#### [REQUIRED WORK]
Of all the lines in the records below, how many hold the word "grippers"? Give the number alone.

#### [WORKING DATA]
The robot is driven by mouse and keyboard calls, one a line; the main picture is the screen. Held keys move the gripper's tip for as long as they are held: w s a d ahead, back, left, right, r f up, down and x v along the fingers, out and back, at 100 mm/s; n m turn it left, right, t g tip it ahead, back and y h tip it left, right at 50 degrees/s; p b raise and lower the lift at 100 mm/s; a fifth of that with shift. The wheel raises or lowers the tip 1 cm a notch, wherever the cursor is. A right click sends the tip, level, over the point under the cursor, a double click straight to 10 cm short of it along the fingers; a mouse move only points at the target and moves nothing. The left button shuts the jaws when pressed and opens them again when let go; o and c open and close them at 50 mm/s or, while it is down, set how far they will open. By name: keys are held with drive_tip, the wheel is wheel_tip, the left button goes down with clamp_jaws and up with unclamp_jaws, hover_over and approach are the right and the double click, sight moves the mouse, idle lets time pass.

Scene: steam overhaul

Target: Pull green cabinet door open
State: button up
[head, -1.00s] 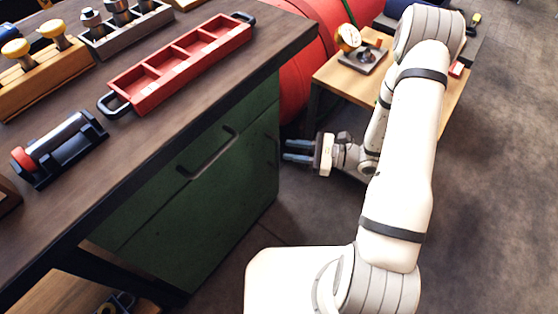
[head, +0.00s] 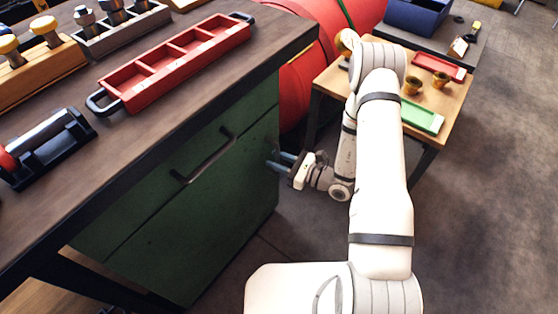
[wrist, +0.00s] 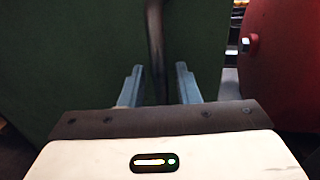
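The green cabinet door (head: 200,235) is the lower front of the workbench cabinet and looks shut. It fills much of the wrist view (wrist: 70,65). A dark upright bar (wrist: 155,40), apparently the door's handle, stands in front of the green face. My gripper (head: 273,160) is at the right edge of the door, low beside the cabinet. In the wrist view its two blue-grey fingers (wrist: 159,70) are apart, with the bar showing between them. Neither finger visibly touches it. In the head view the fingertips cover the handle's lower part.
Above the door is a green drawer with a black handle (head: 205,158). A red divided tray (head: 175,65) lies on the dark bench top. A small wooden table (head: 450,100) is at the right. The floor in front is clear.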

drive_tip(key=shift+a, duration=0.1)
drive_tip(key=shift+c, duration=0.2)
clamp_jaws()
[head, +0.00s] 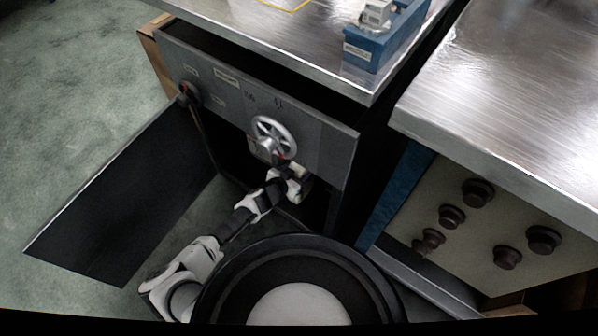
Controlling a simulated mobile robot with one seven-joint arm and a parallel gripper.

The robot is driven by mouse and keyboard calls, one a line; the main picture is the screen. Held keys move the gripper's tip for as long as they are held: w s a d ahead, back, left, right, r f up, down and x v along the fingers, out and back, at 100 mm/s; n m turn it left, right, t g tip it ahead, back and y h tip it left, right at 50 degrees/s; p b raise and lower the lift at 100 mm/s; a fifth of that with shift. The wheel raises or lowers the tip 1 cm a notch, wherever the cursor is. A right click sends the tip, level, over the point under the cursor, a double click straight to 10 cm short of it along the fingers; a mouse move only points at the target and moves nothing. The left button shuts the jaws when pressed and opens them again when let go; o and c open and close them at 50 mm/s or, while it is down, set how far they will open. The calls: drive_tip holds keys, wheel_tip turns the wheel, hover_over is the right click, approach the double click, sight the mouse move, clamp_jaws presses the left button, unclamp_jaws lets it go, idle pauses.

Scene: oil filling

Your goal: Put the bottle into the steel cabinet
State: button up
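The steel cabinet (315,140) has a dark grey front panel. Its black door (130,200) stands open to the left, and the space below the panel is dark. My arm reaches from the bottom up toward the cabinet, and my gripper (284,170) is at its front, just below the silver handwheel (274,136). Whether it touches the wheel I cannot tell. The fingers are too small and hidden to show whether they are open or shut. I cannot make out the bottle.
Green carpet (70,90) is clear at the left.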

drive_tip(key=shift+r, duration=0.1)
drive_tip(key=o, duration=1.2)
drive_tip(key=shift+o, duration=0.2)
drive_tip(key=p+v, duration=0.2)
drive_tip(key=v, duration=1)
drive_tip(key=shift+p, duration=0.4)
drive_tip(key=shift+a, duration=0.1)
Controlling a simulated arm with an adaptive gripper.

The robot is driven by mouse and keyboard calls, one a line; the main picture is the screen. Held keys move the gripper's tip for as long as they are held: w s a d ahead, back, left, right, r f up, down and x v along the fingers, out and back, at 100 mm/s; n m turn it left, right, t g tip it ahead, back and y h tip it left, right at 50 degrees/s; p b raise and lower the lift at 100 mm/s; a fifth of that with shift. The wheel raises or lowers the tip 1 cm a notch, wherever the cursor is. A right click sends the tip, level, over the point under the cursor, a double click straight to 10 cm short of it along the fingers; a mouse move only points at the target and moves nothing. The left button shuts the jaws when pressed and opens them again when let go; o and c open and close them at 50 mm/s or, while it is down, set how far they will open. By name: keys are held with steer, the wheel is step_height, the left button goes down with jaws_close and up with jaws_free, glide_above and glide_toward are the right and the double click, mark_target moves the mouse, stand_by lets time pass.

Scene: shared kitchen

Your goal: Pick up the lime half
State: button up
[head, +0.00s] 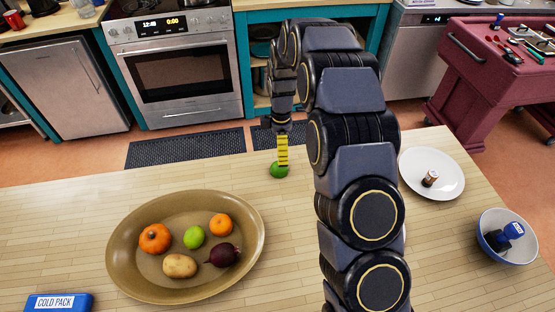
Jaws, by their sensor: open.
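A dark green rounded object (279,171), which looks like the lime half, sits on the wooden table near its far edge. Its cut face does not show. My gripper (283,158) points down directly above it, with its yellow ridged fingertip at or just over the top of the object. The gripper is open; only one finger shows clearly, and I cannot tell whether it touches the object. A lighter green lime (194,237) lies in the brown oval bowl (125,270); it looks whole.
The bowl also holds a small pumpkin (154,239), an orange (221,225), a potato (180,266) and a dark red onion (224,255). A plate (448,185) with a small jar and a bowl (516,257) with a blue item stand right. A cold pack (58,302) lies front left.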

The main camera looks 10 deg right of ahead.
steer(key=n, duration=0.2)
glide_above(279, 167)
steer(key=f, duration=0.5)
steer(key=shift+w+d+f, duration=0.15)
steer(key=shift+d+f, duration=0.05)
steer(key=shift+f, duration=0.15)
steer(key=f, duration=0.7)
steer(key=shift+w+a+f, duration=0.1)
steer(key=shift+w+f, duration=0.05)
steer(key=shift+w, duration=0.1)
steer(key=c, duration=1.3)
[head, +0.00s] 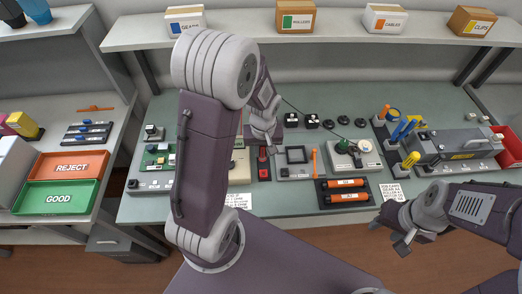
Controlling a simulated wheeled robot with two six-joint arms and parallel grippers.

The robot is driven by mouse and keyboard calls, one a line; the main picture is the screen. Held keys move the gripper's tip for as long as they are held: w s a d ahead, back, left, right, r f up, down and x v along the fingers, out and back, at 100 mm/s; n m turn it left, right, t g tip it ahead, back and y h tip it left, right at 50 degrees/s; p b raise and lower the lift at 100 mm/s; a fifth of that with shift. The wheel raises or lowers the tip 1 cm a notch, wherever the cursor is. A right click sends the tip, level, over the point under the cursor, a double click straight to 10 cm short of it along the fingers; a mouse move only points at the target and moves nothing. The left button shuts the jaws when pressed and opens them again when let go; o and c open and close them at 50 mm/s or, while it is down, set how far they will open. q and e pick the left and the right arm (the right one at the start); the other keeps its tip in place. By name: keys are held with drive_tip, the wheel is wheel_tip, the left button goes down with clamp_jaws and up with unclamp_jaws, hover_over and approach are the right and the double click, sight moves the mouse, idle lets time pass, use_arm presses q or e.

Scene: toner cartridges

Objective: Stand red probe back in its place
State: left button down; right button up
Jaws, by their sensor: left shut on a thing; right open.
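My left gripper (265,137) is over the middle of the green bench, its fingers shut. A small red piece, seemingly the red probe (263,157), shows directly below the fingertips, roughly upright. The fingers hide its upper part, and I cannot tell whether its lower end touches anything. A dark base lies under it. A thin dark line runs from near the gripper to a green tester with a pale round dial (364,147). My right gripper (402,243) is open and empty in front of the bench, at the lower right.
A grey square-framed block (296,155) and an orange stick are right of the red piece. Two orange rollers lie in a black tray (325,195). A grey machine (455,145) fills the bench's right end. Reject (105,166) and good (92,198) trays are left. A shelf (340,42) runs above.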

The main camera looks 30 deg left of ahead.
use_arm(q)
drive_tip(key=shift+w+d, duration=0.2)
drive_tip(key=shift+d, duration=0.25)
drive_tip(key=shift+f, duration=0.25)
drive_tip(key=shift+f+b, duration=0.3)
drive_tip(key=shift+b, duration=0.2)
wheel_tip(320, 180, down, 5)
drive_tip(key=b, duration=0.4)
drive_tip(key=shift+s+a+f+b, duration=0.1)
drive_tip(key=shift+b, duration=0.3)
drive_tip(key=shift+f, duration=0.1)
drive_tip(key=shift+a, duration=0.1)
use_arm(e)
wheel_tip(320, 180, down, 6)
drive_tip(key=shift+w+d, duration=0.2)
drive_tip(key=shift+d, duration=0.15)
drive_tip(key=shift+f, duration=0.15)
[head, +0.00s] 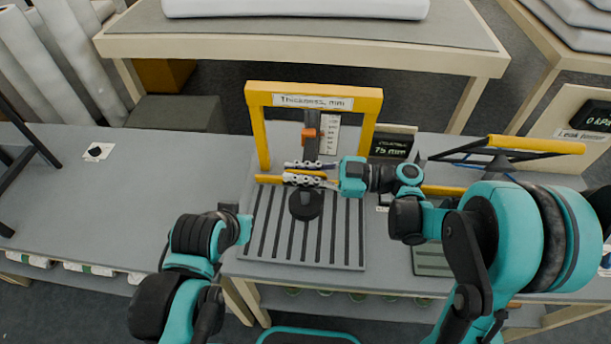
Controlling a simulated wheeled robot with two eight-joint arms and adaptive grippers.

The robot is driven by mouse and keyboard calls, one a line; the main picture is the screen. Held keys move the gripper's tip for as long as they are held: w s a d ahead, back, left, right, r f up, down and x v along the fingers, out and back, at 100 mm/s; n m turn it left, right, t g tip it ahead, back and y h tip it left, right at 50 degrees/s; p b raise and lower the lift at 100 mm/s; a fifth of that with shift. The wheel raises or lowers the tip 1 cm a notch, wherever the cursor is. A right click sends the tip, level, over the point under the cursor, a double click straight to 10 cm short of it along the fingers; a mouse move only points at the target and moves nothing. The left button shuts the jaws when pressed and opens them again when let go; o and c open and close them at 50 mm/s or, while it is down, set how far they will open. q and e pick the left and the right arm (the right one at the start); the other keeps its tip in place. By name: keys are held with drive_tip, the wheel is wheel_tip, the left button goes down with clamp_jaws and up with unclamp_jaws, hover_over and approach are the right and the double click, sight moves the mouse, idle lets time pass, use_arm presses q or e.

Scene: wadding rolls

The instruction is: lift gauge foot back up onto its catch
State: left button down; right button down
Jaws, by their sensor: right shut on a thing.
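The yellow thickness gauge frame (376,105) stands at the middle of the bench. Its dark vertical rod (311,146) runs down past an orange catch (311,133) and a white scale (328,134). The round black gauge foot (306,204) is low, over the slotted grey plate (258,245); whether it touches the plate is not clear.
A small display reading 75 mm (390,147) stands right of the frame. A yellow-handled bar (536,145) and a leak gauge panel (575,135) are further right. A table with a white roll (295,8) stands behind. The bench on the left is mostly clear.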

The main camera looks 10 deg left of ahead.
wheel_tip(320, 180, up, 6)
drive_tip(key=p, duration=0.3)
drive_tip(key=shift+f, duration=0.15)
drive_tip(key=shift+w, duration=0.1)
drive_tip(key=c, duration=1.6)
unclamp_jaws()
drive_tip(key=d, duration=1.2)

#### [RESPONSE TO THE TASK]
2